L’incertitude en même temps que de profonds malentendus entourent aussi la manière de moins en moins consensuelle dont est interprété à Taïwan et à Washington le Taïwan Relations Act, dans un contexte où un Taïwanais sur deux (en hausse de 9 points depuis 2017) est désormais persuadé qu’une déclaration d’indépendance entraînerait un conflit dans le Détroit.

Alors que 70% savent que Taïwan ne peut plus gagner une guerre contre la Chine, 48,5% croient (la proportion est en hausse de 5% par rapport à 2017), que Washington volerait au secours de l’Île même si elle déclarait l’indépendance, contre seulement 35,3% qui n’y croient pas. En revanche 60% des Taïwanais sont persuadés que les États-Unis interviendraient si la Chine attaquait l’Île sans être provoquée.

Aux États-Unis aux prises avec une montée en puissance du lobby taïwanais en phase avec une exacerbation des sentiments anti-chinois développés tous partis confondus dans le sillage de la guerre commerciale dilatée en une rivalité globale, l’administration américaine restent prudente.

Craignant que les pressions de Trump sur Pékin et les signes d’encouragement à l’Île inscrites dans une tactique de marchandage n’exacerbent les tensions et créent un dangereux malentendu stratégique, elle continue à rappeler les fondements de la relation sino-américaine inscrits à la fois dans les Trois Communiqués reconnaissant la politique d’une seule Chine et le Taïwan Relations Act qui exclut le soutien américain en cas de déclaration unilatérale d’indépendance.

Au demeurant, un récent sondage du « Chicago Council on Global Affairs » révèle que, même en cas d’attaque chinoise non provoquée contre l’Île, plus de 60% de l’opinion américaine ne soutiendrait pas une riposte militaire contre la Chine.

Autant dire que la force rassurante et stabilisatrice du Taïwan Relations Act que Tsai Ing-wen met en exergue dans ses discours, pourrait bien être un leurre.
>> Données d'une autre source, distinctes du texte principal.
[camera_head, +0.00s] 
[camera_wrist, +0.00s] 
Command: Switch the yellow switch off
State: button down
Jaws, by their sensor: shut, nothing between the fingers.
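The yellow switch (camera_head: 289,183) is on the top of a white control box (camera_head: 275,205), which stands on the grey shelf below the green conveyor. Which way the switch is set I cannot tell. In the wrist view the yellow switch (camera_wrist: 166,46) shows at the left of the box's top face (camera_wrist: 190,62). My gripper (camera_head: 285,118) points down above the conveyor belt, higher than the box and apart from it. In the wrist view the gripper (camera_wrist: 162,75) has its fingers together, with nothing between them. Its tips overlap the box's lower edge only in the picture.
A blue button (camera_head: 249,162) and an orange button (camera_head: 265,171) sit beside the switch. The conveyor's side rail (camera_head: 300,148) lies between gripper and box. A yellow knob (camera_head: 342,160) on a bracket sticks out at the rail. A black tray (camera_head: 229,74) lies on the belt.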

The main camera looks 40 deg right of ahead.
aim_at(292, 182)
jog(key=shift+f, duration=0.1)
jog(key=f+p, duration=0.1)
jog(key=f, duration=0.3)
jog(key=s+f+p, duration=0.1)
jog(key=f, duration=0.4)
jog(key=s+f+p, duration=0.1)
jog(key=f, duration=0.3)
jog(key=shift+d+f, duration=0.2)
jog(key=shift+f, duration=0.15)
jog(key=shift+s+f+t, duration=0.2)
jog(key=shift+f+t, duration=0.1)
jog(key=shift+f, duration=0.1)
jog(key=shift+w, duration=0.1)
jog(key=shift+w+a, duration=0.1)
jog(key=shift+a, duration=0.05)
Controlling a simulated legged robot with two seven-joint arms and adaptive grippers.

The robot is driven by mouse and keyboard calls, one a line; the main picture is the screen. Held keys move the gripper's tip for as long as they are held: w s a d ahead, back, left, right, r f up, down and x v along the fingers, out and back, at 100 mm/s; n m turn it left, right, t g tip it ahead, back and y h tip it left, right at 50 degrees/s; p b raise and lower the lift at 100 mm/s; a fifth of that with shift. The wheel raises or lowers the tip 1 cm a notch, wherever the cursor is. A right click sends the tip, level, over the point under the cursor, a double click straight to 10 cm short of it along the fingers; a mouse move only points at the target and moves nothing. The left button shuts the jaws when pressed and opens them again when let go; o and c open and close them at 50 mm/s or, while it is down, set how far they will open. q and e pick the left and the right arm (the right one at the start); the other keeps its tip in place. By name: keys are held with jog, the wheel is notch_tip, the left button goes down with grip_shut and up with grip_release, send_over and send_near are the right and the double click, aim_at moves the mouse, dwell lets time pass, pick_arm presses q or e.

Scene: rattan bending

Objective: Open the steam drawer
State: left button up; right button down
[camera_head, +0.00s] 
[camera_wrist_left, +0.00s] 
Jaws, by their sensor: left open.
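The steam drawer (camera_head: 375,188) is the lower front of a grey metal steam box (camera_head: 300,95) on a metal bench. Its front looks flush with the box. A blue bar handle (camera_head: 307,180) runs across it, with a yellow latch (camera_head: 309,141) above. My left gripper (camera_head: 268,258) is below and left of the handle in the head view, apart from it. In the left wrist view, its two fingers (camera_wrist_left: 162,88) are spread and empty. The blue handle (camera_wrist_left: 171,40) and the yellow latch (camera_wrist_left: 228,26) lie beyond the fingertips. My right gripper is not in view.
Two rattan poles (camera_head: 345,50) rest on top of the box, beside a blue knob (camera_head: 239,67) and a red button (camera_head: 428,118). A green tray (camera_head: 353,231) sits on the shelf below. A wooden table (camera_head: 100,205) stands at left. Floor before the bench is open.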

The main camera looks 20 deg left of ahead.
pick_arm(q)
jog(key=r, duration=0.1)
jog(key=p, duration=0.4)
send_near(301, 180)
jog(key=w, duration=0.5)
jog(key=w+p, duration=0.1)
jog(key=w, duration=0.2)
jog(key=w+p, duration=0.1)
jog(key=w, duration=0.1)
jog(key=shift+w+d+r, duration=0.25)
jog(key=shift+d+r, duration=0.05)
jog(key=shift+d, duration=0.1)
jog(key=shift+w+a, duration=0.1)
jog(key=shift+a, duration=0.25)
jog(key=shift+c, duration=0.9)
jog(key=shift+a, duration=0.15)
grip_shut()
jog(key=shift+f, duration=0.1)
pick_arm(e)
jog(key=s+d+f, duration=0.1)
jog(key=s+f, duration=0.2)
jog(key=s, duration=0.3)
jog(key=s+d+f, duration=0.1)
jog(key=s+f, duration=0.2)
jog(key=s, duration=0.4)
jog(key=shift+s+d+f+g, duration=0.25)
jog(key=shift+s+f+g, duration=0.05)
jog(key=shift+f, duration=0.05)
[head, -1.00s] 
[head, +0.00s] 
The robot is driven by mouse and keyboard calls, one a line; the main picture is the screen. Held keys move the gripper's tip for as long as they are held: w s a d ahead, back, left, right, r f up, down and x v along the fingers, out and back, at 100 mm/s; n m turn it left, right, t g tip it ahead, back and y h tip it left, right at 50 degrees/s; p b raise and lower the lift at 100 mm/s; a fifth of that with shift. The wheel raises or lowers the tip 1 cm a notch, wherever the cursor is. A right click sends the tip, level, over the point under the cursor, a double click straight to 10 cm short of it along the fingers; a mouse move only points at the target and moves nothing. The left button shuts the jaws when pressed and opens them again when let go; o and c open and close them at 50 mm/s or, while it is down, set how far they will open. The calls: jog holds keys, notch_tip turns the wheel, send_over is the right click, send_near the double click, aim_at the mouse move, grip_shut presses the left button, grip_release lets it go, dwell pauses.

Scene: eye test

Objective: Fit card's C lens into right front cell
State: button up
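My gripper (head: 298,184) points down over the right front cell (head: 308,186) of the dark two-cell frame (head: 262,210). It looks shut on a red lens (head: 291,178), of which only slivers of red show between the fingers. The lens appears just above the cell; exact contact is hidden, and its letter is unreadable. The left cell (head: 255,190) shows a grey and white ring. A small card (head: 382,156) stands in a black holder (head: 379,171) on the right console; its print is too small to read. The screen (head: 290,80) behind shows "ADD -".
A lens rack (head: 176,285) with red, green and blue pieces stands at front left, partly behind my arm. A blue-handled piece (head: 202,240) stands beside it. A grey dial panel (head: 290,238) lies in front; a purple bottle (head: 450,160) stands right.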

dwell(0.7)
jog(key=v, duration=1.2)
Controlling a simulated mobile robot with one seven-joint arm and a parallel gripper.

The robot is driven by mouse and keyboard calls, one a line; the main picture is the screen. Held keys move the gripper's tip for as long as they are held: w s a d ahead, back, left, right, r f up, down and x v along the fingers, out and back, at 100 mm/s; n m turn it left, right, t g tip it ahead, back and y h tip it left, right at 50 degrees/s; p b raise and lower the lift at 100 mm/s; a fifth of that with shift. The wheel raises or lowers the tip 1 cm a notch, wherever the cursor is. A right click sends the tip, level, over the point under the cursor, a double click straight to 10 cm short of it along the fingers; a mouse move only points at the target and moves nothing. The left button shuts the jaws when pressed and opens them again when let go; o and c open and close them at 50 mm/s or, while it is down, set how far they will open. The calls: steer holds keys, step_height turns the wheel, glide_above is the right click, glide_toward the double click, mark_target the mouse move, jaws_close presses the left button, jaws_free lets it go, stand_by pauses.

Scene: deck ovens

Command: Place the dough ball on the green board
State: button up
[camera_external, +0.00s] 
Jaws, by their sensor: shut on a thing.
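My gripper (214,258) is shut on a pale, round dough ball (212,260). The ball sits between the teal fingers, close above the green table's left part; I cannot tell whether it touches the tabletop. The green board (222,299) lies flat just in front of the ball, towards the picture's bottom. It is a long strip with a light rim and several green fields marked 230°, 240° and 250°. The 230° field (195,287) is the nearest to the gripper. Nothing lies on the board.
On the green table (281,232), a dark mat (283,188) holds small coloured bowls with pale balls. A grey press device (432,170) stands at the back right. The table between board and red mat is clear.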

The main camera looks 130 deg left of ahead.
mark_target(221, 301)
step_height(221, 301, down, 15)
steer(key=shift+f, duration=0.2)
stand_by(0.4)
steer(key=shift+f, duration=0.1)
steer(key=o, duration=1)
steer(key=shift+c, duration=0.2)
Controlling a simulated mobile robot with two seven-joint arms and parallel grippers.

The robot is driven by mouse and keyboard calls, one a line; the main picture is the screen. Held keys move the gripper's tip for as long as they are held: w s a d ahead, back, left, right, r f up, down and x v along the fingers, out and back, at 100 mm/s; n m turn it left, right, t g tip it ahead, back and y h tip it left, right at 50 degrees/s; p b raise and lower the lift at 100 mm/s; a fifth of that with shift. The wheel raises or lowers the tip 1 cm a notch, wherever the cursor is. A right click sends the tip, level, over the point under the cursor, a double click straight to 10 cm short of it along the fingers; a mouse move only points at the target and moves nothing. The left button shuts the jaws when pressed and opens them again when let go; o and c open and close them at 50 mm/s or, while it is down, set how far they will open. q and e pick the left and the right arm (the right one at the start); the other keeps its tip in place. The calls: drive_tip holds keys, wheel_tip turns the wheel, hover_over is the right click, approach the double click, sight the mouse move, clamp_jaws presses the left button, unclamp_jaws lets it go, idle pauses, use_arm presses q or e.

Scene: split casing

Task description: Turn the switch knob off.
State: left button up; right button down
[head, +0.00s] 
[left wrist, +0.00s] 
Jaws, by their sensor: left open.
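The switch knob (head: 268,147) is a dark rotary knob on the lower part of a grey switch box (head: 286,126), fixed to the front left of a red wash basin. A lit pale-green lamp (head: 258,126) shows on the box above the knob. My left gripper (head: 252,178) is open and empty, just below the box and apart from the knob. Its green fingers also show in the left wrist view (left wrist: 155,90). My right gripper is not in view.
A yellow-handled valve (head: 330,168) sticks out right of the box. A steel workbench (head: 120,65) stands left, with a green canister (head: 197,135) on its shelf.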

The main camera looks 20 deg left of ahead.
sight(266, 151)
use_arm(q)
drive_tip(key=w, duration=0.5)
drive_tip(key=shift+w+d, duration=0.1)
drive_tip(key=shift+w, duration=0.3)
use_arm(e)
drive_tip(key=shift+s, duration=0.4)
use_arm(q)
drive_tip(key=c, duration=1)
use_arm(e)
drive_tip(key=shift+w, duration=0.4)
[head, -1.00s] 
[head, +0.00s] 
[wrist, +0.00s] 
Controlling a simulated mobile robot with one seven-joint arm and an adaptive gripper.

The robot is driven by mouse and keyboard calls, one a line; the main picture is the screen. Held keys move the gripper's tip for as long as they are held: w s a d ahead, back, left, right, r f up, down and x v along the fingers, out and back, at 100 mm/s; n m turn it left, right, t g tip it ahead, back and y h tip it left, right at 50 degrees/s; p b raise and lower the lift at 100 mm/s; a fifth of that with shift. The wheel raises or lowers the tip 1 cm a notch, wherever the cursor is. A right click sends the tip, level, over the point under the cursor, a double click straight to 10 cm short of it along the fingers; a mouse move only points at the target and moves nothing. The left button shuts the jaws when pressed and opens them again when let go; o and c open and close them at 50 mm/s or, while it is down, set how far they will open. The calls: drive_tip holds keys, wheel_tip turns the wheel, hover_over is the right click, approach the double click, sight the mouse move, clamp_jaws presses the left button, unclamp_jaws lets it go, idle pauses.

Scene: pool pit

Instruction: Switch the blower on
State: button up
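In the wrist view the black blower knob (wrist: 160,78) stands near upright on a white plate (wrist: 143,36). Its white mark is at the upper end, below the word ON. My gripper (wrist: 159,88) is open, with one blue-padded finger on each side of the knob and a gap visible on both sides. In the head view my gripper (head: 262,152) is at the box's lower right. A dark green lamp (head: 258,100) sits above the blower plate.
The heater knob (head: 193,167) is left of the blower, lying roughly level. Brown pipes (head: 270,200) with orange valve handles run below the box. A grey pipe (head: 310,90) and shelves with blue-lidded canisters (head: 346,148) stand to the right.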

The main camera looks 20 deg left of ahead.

C’est en tous cas ce qu’exprime une récente confession d’un ancien du Département d’État « la capacité de l’Amérique à défendre Taïwan avec succès décline à mesure qu’augmentent les capacités militaires de la Chine ».

Quel destin pour la démocratie taïwanaise ?

40 années se sont écoulées depuis l’adoption par le Congrès américain du Taïwan Relations Act, au cours desquelles de très profonds changements eurent lieu contredisant l’utopie du statu-quo.

l’Amérique est saisie par l’angoisse du déclin. Ayant perdu son élan prosélyte, elle retrouve ses vieilles tendances isolationnistes et, pesant les risques d’un conflit avec la Chine, elle hésite. Pékin exprime désormais sa puissance et ses « caractéristiques » avec une force inédite ne laissant plus de doute sur sa volonté de réunification.

A Taïwan le surgissement identitaire exprimé à la faveur de la démocratie éloigne l’Île du Continent, tandis que Tsai Ing-wen consciente du déséquilibre des forces avec la Chine, tente d’échapper au face à face avec Pékin dans le Détroit en réveillant la conscience démocratique de l’Occident dont, au même moment, l’assurance universelle mise à mal par les crises décline sérieusement.

Dans un contexte où le Taïwan Relations Act n’est plus une assurance tout temps, seulement et au mieux – mais ce n’est déjà pas si mal -, une incertitude stratégique pesant sur les velléités militaires de Pékin, le paysage stratégique actuel exprime au moins, vérifié par les sondages à Taïwan et aux États-Unis, une prudence face aux risques d’engrenage militaire.

Quant à la Chine où on ne « sonde » jamais les opinions et où l’exploration des sentiments du peuple recouverts par la propagande est impossible, tandis que l’immuable « roman national » de la réunification est débarrassé de toutes les aspérités critiques, chacun s’interroge sur ses intentions d’ici l’échéance de 2049.

Pour accomplir le « rêve chinois » qui, sans la réunification resterait selon lui infirme, le parti usera t-il de la force ou de tout autre moyen de coercition tel qu’un blocus naval, au risque de réveiller les velléités protectrices du Taïwan Relations Act ?

Alors que même pour le parti, la carte d’une agression directe par un attaque militaire ou par un blocus est lourde d’incertitudes, l’interrogation dépasse le cadre du Détroit, tant il est vrai que, dans le jeu planétaire des rivalités de « valeurs » exacerbées sous nos yeux, la question de Taïwan est en train de prendre la dimension nouvelle de la défense de la démocratie, dépassant le face-à-face de l’Île avec Pékin.

En attendant, Washington maintiendra une veille stratégique de principe en continuant à vendre des armes à l’Île. Alors que chacun sait, à Taipei comme à Washington, qu’elles n’ont plus la capacité de rééquilibrer le rapport de forces militaires, elles recèlent encore la vertu d’une profession de foi américaine de soutien à l’Île.